> **Dataset extract**:

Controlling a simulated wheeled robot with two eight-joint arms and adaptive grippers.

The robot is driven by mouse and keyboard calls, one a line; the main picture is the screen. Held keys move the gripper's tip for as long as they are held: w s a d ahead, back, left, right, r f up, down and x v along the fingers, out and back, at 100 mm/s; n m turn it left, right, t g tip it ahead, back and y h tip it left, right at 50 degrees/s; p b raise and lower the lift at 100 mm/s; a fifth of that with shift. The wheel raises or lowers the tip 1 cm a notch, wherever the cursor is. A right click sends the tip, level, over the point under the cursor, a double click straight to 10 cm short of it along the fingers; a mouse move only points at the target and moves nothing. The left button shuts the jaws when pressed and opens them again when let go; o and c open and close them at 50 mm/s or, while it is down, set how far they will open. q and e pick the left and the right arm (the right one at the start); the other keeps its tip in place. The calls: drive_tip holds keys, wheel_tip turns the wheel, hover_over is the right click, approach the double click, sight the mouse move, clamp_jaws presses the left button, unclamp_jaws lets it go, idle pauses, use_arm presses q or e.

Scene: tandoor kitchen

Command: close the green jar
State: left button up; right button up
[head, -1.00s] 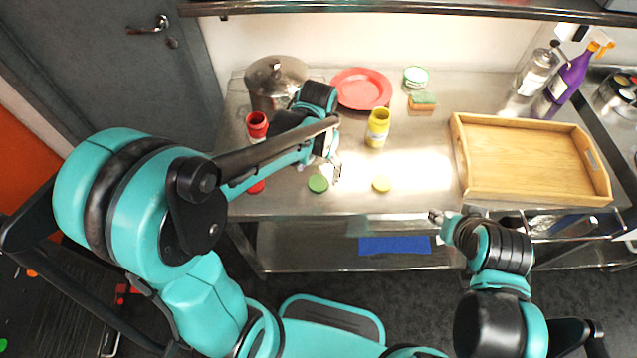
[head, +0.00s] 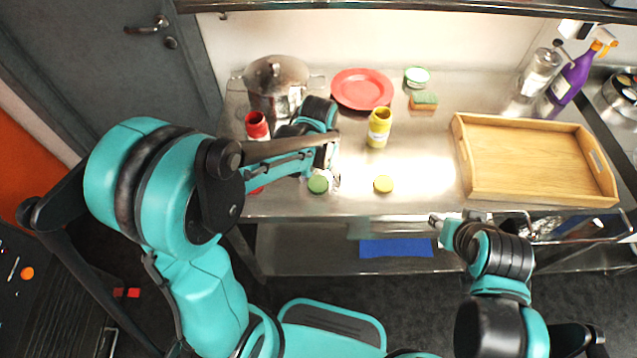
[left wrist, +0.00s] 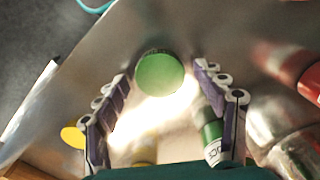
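The green lid (head: 318,184) lies flat near the front edge of the steel table. In the left wrist view the green lid (left wrist: 160,73) shows between and just beyond the fingertips, with a gap on each side. My left gripper (left wrist: 162,78) is open and empty, and in the head view it is beside the lid (head: 328,174). The green jar (left wrist: 212,137), with a white label, shows partly behind the right-hand finger in the left wrist view. In the head view my left arm hides it. My right gripper (head: 436,219) is near the table's front edge; its fingers are too small to read.
A yellow jar (head: 379,128), yellow lid (head: 383,184) and red jar (head: 257,126) stand nearby. A steel pot (head: 275,82), red plate (head: 361,89), sponge (head: 423,101) and small tin (head: 416,76) are behind. A wooden tray (head: 535,160) fills the right side.

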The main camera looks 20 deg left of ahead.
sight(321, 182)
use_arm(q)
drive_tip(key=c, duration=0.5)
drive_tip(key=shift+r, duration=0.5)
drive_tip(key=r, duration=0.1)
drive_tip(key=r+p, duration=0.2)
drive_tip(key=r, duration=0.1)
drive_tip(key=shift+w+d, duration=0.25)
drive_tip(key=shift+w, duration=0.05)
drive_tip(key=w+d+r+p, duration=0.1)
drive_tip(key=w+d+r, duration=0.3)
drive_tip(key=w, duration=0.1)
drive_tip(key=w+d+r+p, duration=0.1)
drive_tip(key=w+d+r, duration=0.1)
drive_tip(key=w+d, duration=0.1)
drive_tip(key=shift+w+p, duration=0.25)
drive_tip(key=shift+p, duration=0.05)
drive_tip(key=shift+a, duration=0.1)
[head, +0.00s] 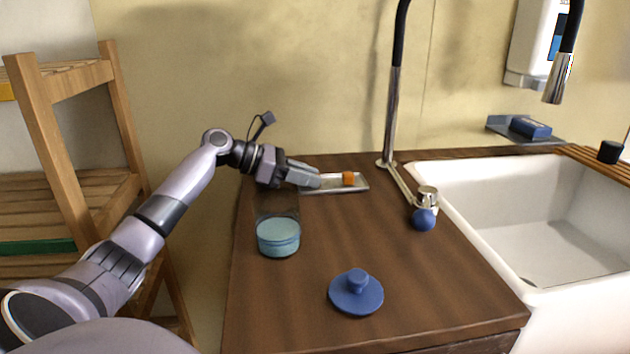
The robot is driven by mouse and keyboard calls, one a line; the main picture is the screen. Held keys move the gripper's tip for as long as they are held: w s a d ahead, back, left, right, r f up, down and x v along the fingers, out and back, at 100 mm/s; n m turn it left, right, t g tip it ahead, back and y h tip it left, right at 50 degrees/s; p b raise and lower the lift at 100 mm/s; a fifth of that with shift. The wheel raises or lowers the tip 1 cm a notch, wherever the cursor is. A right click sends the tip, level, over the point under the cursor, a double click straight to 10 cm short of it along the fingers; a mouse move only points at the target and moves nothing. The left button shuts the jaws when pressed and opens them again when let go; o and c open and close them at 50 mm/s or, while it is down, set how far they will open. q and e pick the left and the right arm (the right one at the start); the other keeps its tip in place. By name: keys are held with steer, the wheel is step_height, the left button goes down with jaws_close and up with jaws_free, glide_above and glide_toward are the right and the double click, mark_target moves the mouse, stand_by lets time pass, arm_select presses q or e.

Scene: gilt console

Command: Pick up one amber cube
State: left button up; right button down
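One amber cube (348,178) sits on a shallow metal tray (361,186) at the back of the brown wooden counter. My left gripper (316,181) reaches in from the left over the tray's left part, with its fingertips a short way left of the cube. The fingers overlap in this view, so I cannot tell whether they are open or shut. The gripper hides the tray's left end and whatever may lie there. My right gripper is not in view.
A glass jar with teal contents (278,237) stands below my left wrist. A blue knobbed lid (356,292) lies near the counter front. A tall black-and-chrome faucet (392,115) and a white sink (530,225) are at right. A wooden shelf (60,150) stands at left.

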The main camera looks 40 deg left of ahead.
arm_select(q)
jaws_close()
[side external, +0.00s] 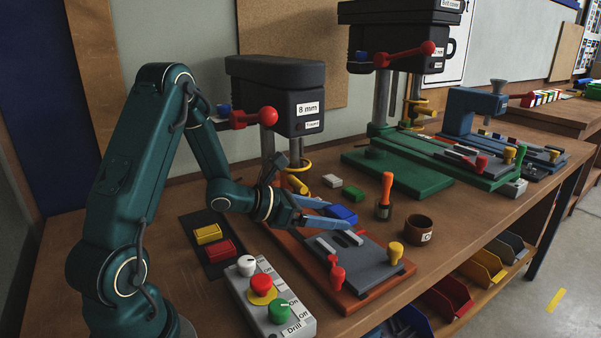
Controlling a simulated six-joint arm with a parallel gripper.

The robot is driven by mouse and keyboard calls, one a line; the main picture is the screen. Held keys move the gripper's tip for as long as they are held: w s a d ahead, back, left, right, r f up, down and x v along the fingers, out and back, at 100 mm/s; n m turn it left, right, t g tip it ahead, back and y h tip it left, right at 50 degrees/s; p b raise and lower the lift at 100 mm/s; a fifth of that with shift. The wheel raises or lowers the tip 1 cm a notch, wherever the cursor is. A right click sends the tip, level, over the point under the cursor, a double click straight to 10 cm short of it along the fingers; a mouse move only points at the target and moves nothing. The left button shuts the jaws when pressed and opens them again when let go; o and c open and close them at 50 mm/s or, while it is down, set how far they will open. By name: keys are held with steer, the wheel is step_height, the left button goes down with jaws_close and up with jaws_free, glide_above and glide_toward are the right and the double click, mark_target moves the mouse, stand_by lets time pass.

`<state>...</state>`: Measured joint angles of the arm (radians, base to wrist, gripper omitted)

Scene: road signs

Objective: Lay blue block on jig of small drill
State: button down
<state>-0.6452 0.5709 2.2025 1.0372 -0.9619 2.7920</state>
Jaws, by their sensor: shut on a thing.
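The small drill (277,97), labelled 8 mm, stands at the back left of the bench. Its jig (371,258) is a grey plate with pale bars on an orange-brown base, with red and yellow knobs. My gripper (345,218) reaches in from the left with its long blue fingers over the back of the jig. It is shut on the blue block (341,213), which sits between the fingers near their tips. I cannot tell whether the block touches the jig.
A control box (270,298) with red and green knobs stands front left, beside a dark mat holding a yellow block (208,234) and a red block (220,249).

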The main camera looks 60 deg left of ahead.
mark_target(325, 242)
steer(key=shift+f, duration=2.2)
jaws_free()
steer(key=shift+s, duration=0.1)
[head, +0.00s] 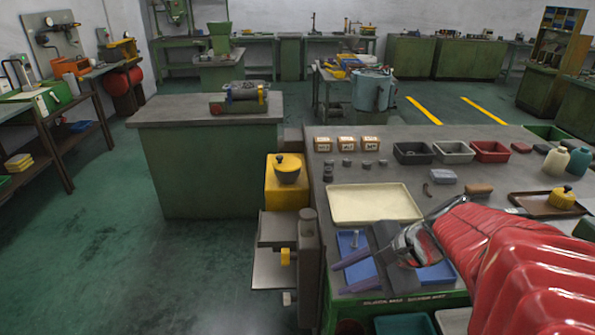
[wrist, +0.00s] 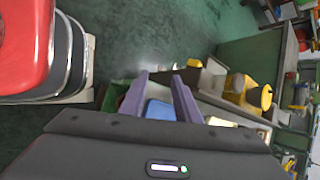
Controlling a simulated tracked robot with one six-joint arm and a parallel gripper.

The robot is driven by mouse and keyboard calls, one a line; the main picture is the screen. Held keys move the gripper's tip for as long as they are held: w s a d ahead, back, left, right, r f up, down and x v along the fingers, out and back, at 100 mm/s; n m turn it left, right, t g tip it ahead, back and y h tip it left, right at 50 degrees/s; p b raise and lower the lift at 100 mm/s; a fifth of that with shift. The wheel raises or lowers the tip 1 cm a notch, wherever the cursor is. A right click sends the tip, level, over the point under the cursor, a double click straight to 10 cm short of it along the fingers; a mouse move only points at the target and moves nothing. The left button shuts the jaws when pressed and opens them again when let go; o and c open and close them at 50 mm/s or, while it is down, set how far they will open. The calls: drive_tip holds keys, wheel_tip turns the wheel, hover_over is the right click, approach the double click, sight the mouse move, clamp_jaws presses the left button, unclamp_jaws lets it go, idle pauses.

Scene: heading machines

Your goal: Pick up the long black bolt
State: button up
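My gripper (head: 339,278) reaches in from the right over the front of the workbench, its two purple fingers apart with nothing between them. In the wrist view my gripper (wrist: 160,76) also shows open, with the blue tray (wrist: 160,109) between and beyond the fingers. In the head view the blue tray (head: 344,242) is partly hidden by my gripper. A small greyish bolt-like piece (head: 354,240) appears in its back part. Several small dark pieces stand farther back, including a dark cylinder (head: 328,175). I cannot tell which piece is the long black bolt.
A cream tray (head: 375,217) lies just behind the blue tray. Black (head: 412,161), grey (head: 454,159) and red (head: 490,159) bins stand at the back. A yellow machine part (head: 287,190) and a vise-like block (head: 309,240) line the bench's left edge.

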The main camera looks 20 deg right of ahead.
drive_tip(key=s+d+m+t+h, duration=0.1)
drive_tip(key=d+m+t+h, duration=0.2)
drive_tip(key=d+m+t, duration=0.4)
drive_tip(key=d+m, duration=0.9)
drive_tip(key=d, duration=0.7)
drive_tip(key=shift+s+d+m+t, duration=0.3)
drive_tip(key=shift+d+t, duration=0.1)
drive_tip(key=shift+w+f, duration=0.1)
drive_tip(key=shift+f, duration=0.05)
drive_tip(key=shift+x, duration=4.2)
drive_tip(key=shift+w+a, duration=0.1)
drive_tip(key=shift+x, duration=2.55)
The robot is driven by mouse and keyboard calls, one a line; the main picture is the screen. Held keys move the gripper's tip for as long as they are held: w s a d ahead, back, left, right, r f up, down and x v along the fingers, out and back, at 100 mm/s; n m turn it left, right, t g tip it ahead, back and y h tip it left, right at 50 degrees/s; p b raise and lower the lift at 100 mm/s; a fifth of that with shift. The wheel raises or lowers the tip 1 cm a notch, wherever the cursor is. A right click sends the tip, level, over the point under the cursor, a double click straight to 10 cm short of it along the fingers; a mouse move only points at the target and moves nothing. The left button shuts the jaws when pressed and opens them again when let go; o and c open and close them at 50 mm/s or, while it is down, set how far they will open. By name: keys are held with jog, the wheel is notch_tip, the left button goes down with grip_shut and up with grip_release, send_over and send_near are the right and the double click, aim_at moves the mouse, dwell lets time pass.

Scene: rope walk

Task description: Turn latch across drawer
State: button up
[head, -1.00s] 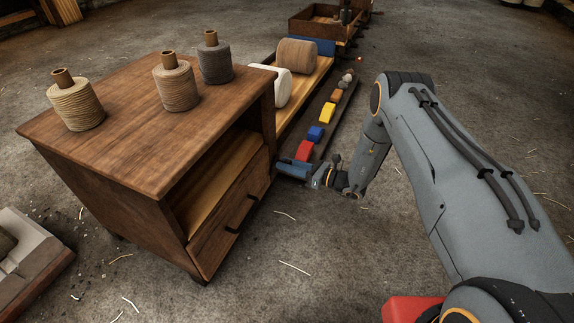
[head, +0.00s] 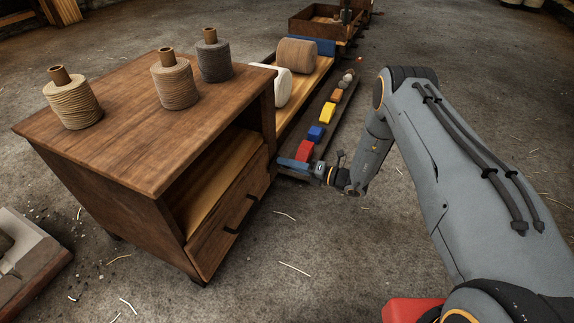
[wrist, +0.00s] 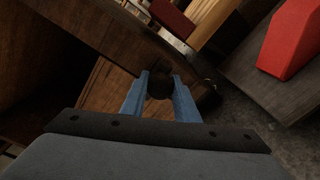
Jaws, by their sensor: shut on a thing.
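The wooden cabinet (head: 110,125) stands at the left in the head view. Its drawer (head: 212,235), with a dark handle (head: 241,216), is shut below an open shelf space. My gripper (head: 284,163) is at the drawer's far right end. In the wrist view, the blue fingers of my gripper (wrist: 160,84) are closed on the sides of a dark rounded piece, which looks like the latch (wrist: 160,86). The wooden front lies right behind it. The latch's full shape and angle are hidden by the fingers. In the head view I cannot make out the latch.
Several spools, among them a grey one (head: 214,62), stand on the cabinet top. A dark rail with a red block (head: 305,151) and a blue block (head: 316,133) runs behind my gripper. A wooden tray (head: 305,85) holds rolls.

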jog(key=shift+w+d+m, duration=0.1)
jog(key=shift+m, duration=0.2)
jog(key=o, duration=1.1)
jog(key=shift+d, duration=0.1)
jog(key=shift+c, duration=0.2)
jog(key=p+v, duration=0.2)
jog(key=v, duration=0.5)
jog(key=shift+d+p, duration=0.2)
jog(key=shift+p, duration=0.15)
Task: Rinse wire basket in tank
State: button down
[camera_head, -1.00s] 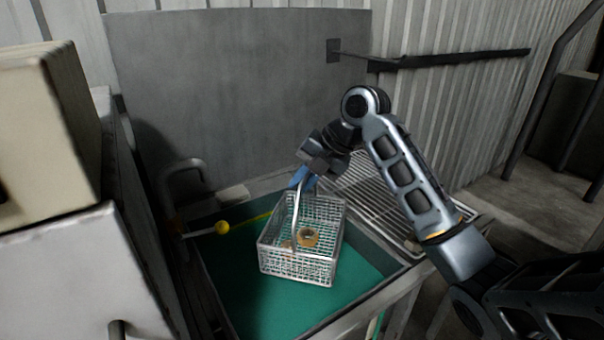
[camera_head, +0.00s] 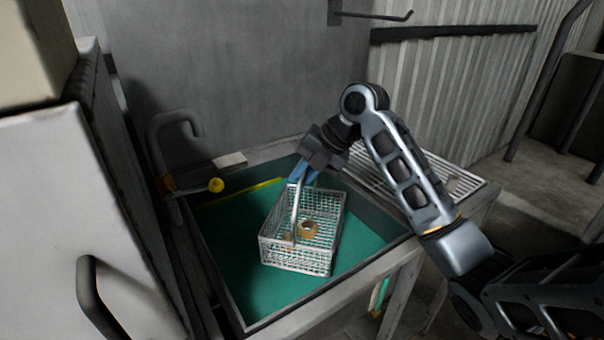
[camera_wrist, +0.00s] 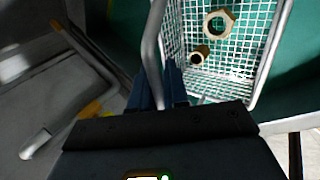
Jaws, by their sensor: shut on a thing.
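The wire basket (camera_head: 297,258) is a silver mesh box with a tall hoop handle (camera_head: 296,215). It holds a brass ring-shaped part (camera_head: 308,229) and a smaller brass piece, clearer in the wrist view (camera_wrist: 200,54). My gripper (camera_head: 303,178), with blue fingers, is shut on the basket's handle near its top; the wrist view shows the fingers (camera_wrist: 163,85) beside the handle bar. The basket is upright within the outline of the tank (camera_head: 262,323), over its green liquid (camera_head: 245,285). I cannot tell whether its bottom touches the liquid.
A curved tap pipe (camera_head: 158,130) and a yellow knob (camera_head: 216,185) stand at the tank's left. A slatted drain rack (camera_head: 458,184) adjoins its right side. A grey cabinet with a handle (camera_head: 88,290) fills the left. A wall hook (camera_head: 375,16) is behind.

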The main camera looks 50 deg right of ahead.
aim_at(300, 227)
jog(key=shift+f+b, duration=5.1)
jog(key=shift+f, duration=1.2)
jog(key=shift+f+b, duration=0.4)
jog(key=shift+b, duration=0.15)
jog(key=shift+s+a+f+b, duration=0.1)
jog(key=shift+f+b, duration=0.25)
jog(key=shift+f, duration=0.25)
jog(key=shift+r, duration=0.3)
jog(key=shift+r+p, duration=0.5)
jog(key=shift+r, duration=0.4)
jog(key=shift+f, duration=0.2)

> **Instruction**:
List all lines in the material containing the string "Controlling".

> **Solution for this exercise**:
Controlling a simulated wheeled robot with two eight-joint arms and adaptive grippers.
Controlling a simulated six-joint arm with a parallel gripper.
Controlling a simulated tracked robot with one six-joint arm and a parallel gripper.

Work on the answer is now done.